What you should do -
Output, with no changes, the span of lines that opens with the line containing "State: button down" and closes with the last line.

* begin *

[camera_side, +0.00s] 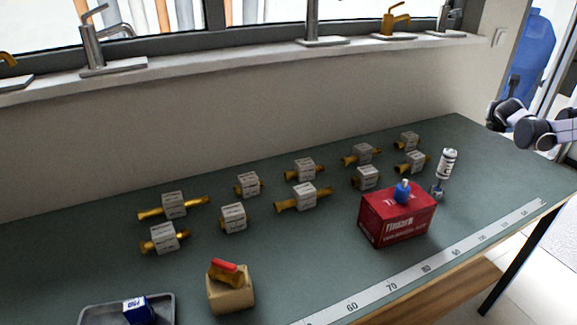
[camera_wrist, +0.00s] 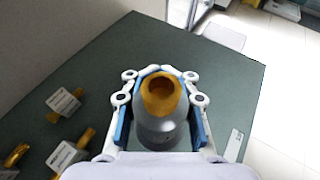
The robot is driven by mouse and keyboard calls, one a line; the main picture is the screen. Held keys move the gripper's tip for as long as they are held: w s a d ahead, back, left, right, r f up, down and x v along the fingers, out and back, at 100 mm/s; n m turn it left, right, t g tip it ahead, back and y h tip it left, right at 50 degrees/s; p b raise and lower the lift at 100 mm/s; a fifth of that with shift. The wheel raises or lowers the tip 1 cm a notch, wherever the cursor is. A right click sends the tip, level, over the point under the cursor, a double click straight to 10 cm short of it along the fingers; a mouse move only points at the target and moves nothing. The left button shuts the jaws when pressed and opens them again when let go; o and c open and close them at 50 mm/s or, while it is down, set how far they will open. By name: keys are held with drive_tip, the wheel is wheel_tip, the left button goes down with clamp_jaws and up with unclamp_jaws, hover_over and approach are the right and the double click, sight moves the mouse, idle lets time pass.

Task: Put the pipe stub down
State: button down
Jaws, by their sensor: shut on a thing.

* end *

Written answer -
State: button down
Jaws, by their sensor: shut on a thing.

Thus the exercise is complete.